Day 9, June 6, 2005
Many of you asked how I was going to occupy my thoughts as I was cycling across country. The assumption being that I would have lots of time to think, or that I would have huge amounts of boring time as I cycled. Some of you wanted to make sure I thought about something. Andy and Julie gave me the book “Being Perfect” by Anna Quindlen. I read the book on the plane ride to Oregon and highly recommend the book.

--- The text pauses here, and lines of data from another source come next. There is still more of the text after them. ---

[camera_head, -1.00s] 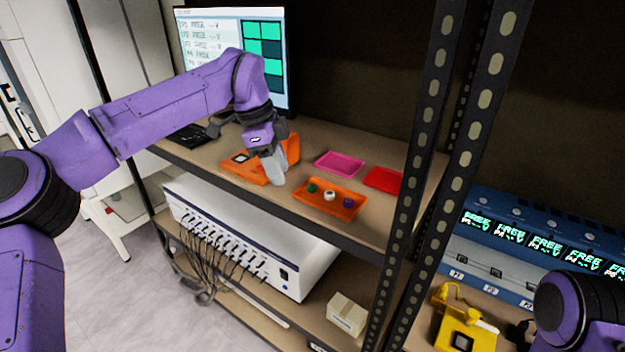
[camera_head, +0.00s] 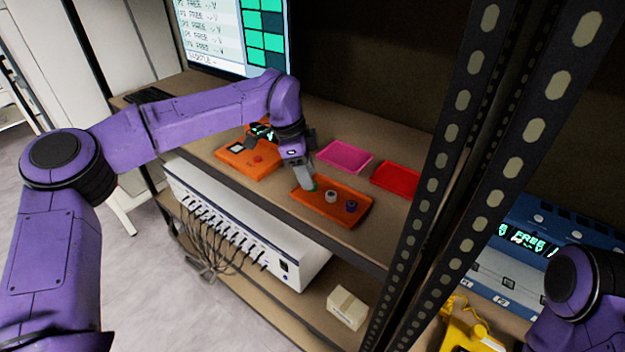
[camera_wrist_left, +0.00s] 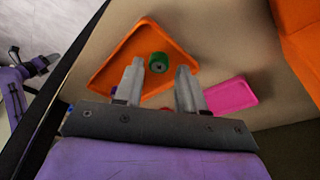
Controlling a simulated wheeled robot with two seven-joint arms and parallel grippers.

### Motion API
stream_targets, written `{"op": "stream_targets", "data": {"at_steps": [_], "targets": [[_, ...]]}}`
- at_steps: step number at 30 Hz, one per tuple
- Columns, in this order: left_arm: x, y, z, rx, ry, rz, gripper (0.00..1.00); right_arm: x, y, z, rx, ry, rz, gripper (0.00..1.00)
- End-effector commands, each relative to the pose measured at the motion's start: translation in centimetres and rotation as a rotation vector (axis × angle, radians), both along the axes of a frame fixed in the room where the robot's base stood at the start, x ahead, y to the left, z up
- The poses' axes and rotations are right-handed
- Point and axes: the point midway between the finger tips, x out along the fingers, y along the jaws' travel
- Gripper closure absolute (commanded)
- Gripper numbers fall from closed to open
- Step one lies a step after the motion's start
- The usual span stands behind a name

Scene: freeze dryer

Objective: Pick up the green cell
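The green cell (camera_head: 313,188) is at the left end of the orange tray (camera_head: 335,213), partly hidden by my left gripper in the head view. My left gripper (camera_head: 308,184) points down at it. In the left wrist view the green cell (camera_wrist_left: 158,62) shows between the two open fingertips (camera_wrist_left: 160,68), nearer the left one. I cannot tell how far beyond the tips it is. My right gripper is out of view.
A magenta tray (camera_head: 345,157) and a red tray (camera_head: 396,179) lie behind on the shelf. An orange device (camera_head: 236,160) stands to the left. Perforated shelf posts (camera_head: 458,120) rise at right. A monitor (camera_head: 235,35) stands at the back.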

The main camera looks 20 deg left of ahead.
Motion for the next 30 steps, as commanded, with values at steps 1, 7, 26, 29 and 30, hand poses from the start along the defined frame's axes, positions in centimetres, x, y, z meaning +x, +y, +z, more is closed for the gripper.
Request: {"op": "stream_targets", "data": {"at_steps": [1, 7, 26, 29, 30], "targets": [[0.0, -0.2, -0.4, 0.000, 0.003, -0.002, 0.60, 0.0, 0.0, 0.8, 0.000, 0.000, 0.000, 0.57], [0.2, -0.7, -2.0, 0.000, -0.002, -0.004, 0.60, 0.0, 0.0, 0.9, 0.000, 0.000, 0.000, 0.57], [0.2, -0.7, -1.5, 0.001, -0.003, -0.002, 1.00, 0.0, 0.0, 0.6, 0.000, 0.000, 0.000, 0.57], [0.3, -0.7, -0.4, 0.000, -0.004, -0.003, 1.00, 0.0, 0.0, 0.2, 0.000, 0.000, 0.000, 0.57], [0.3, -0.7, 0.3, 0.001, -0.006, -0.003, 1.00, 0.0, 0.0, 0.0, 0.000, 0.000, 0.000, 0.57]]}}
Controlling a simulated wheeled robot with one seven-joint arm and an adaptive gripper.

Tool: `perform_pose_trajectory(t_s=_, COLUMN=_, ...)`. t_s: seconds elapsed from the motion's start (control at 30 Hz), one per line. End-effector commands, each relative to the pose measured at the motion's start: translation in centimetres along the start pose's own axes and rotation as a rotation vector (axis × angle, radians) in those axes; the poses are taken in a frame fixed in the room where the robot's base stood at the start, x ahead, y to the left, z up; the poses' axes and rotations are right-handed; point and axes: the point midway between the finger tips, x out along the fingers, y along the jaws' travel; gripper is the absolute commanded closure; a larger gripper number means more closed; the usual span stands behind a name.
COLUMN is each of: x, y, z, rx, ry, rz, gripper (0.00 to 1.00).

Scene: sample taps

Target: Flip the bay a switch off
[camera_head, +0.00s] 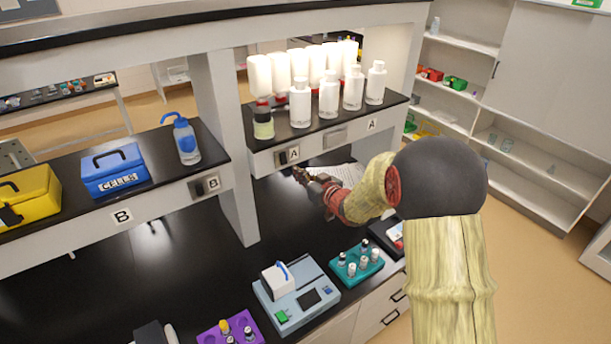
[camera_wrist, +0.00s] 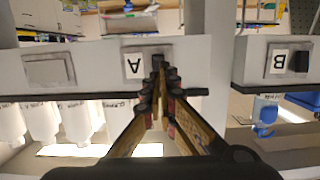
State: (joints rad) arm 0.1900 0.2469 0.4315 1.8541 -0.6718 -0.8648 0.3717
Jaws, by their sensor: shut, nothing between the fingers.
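The bay A switch (camera_head: 283,158) is a dark rocker on a plate beside a white "A" label (camera_head: 294,155), on the front edge of the right shelf. In the wrist view, which is upside down, the "A" label (camera_wrist: 133,66) shows and my fingertips hide the switch beside it. My gripper (camera_head: 298,174) is shut and empty, its tips just below the switch plate in the head view. In the wrist view, my gripper (camera_wrist: 160,68) points at the plate. I cannot tell whether the tips touch the switch, or its position.
The bay B switch (camera_head: 207,186) is on the left shelf edge. A blank plate (camera_head: 335,136) and another "A" label (camera_head: 371,124) lie right of the bay A switch. White bottles (camera_head: 300,102) stand above. A bench device (camera_head: 296,293) and teal rack (camera_head: 357,264) are below.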

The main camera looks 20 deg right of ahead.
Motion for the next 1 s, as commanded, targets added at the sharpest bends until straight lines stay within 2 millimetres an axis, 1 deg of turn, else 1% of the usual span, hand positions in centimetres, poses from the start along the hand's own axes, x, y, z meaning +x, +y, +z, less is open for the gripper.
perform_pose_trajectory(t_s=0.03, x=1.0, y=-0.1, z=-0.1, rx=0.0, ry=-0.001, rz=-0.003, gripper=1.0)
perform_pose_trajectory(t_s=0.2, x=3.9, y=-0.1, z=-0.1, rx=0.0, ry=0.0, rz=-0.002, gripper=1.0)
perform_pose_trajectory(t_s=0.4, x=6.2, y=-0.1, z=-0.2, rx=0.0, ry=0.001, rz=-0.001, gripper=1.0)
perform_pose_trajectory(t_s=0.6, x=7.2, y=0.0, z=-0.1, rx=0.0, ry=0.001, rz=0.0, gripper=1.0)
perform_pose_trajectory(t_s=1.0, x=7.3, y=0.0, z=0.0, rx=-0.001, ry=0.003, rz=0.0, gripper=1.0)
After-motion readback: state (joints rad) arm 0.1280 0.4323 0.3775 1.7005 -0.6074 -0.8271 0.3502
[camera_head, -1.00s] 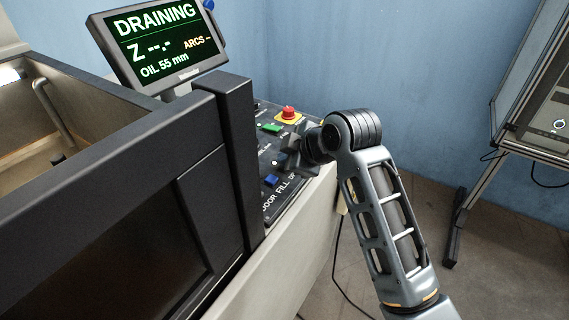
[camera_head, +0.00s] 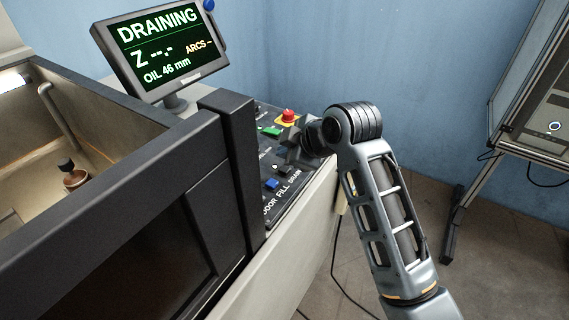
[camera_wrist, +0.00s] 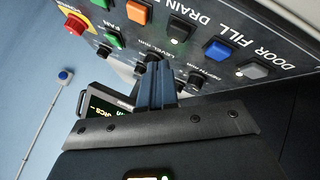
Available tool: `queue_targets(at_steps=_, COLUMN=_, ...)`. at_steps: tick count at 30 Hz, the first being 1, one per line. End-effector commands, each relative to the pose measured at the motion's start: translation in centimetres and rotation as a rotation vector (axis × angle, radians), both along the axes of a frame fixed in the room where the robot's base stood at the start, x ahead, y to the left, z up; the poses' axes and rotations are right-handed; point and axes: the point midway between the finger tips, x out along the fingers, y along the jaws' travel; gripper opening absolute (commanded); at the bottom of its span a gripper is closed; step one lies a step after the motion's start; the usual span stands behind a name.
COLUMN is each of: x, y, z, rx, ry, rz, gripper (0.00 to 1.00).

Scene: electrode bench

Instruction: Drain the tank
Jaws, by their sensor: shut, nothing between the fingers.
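The monitor (camera_head: 160,47) reads DRAINING, OIL 46 mm. The open tank (camera_head: 110,152) is at left in the head view; a brownish, dark-topped piece (camera_head: 75,178) shows inside. The control panel (camera_head: 262,160) is right of it. In the head view my gripper (camera_head: 292,143) partly hides the panel.
A red emergency stop (camera_head: 288,116) on a yellow base and a green button (camera_head: 270,131) lie close to my gripper. The tank's black front frame (camera_head: 130,190) rises left of the panel. A framed cabinet (camera_head: 535,125) stands at right, with open floor between.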

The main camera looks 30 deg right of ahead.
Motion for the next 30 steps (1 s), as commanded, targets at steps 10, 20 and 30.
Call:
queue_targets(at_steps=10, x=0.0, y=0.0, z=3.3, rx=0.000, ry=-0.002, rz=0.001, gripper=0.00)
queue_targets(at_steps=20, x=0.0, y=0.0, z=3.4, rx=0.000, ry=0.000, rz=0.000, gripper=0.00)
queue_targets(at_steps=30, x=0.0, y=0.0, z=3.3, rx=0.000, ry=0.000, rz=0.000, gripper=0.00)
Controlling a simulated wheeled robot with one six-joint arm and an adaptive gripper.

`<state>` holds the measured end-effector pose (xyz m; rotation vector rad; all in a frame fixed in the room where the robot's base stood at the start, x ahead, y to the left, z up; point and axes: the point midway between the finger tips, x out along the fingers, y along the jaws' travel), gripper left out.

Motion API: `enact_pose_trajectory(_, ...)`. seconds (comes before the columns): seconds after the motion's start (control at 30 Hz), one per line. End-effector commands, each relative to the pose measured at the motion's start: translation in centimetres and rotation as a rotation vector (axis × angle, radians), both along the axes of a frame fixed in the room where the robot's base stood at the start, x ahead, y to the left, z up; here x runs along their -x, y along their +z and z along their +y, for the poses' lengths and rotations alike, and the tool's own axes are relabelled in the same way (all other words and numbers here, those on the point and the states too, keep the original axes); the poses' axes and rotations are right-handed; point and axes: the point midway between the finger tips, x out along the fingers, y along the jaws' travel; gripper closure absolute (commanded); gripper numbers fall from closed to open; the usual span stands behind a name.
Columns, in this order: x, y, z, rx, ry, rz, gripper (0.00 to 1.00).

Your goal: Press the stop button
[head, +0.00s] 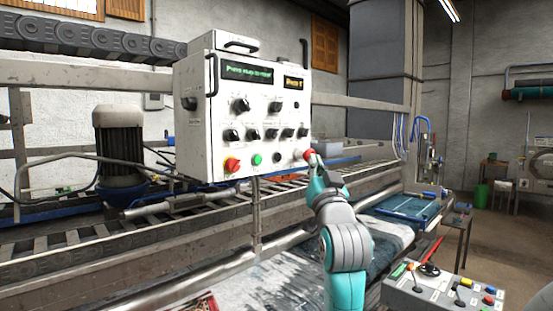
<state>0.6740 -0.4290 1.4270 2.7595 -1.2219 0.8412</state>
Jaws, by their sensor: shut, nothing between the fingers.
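A white control box (222,130) stands upright at the middle of the head view, with several black knobs and lit displays. A red button (308,154) sits at the lower right of its front. A second red knob (232,164) on a yellow ring is at the lower left, with a green button (257,159) beside it. My gripper (313,161) is shut and empty, its tip at the red button on the right. It partly covers that button, and I cannot tell whether they touch. The labels under the buttons are too small to read.
A conveyor frame (90,243) with rails runs behind and below the box. A grey motor (119,140) stands at the left. A smaller control console (440,293) with a joystick is at the lower right. The floor at the right looks open.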

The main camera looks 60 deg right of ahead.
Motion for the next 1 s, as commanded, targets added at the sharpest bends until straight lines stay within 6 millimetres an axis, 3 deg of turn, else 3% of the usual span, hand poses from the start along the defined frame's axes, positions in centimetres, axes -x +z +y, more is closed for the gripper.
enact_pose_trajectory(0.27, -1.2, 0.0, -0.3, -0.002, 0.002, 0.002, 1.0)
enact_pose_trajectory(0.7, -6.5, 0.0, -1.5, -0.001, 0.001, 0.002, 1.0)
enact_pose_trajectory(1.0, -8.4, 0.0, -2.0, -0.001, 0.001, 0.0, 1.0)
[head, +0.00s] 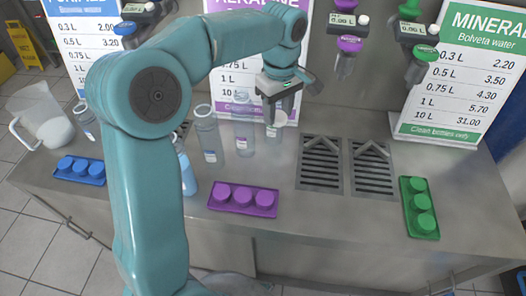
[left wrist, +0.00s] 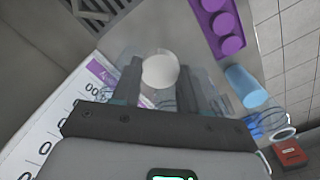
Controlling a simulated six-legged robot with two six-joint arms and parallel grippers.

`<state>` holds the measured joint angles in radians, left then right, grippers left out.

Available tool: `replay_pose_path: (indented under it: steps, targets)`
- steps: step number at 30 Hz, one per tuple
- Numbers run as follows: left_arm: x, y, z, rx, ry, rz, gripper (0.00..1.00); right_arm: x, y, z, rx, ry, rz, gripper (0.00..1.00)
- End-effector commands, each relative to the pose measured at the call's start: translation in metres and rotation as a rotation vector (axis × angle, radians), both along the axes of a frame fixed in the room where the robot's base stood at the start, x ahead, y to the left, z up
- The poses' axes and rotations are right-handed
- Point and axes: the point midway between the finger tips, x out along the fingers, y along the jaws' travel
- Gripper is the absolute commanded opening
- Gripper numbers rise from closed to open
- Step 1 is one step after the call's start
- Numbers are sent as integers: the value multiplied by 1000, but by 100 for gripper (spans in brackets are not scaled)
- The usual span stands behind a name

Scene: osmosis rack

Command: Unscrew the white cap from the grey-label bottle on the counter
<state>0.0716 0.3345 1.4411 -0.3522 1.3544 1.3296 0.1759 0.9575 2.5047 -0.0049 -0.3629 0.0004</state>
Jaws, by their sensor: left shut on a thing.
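My left gripper (head: 277,116) points down over the back of the counter, in front of the middle sign. In the left wrist view its two fingers (left wrist: 160,88) are closed on the sides of a round white cap (left wrist: 160,71). A small pale piece (head: 272,131) shows at the fingertips in the head view. Clear bottle-like outlines surround the fingers, but I cannot tell whether the cap still sits on a bottle. A clear bottle with a purple label (head: 243,128) stands just left of the gripper, and another clear bottle (head: 206,133) stands further left. I cannot make out a grey label. My right gripper is not in view.
A purple cap tray (head: 243,210) lies in front, a blue one (head: 72,179) left, a green one (head: 407,206) right. Two drain grates (head: 320,163) are right of the gripper. A light-blue bottle (head: 187,175) is partly behind my arm. A white jug (head: 46,124) stands far left.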

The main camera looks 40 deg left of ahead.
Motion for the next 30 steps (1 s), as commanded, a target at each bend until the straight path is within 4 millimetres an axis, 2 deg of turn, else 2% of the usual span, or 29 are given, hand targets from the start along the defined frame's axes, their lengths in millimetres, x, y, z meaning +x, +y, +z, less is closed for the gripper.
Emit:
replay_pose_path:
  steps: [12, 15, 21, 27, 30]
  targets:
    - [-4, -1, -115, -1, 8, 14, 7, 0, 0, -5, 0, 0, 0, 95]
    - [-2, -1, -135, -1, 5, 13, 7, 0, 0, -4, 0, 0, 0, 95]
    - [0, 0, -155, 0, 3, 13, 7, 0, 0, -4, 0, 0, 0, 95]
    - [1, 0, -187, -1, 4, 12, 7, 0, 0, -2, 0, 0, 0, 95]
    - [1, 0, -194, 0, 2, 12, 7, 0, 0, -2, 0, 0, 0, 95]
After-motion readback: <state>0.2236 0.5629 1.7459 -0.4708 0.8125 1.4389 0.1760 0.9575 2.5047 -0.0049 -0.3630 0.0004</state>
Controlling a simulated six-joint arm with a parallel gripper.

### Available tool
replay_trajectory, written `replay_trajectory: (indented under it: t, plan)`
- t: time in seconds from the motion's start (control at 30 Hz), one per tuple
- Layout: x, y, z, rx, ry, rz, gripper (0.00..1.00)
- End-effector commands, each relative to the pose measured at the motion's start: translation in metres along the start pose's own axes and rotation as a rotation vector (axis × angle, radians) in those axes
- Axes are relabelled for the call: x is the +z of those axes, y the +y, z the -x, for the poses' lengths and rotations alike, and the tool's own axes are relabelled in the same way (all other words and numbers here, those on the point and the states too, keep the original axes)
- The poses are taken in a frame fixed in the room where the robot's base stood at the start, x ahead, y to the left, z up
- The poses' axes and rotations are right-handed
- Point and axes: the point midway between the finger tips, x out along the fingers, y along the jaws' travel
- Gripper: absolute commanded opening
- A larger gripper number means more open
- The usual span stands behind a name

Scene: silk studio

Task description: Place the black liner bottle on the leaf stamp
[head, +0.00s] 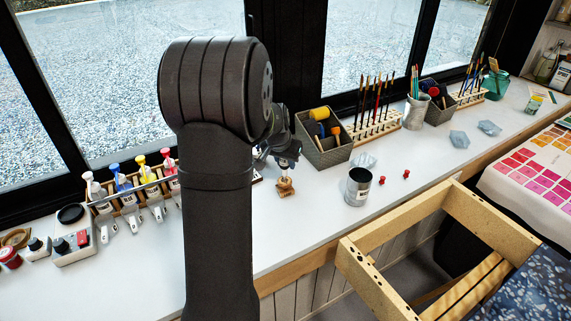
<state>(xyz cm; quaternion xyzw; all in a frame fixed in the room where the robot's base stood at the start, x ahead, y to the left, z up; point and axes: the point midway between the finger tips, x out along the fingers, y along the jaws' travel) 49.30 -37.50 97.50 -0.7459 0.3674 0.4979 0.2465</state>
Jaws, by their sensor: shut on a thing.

The book discusses all the wasted time we spend pursuing perfection. Toward the end of the book, Quindlen writes, “And sitting there, you will fall into the center of yourself. You will look for some core to sustain you. And if you have been perfect all your life and have managed to meet all the expectations of your family, your friends, your community, your society, chances are excellent that there will be a black hole where that core ought to be.”
That’s worth thinking about. When I read it, my first reaction was that Anna Quindlen had definitely read “Moby Dick” by Herman Melville. I read “Moby Dick” twice. The first time did not stick at all. The second time was eye opening. I have this passage from the “Chapter 35 – The Mast-Head” highlighted in my copy:
“But lulled into such an opium-like listlessness of vacant, unconscious reverie is this absent-minded youth by the blending cadence of waves with thoughts, that at last he loses his identity; takes the mystic ocean at his feet for the visible image of that deep, blue, bottomless soul, pervading mankind and nature; and every strange, half-seen, gliding, beautiful thing that eludes him; every dimly discovered, uprising fin of some indiscernible form, seems to him the soul by continually flitting through it. In this enchanted mood, thy spirit ebbs away to whence it came; becomes diffused through time and space; like Cranmer’s sprinkled Pantheistic ashes, forming at last a part of
ever shore the round globe over.
There is no life in thee, now, except that rocking life imparted by a gently rolling ship; by her, borrowed from the sea; by the sea, from the inscrutable tides of God. But while this sleep, this dream is on ye, move your foot or hand an inch; slip your hold at all; and your
identity comes back in horror. Over Descartian vortices you hover. And perhaps, at mid-day, in the fairest weather, with one half-throttled shriek you drop through that transparent air into the summer sea, no more to rise for ever. Heed it well, ye Pantheists!”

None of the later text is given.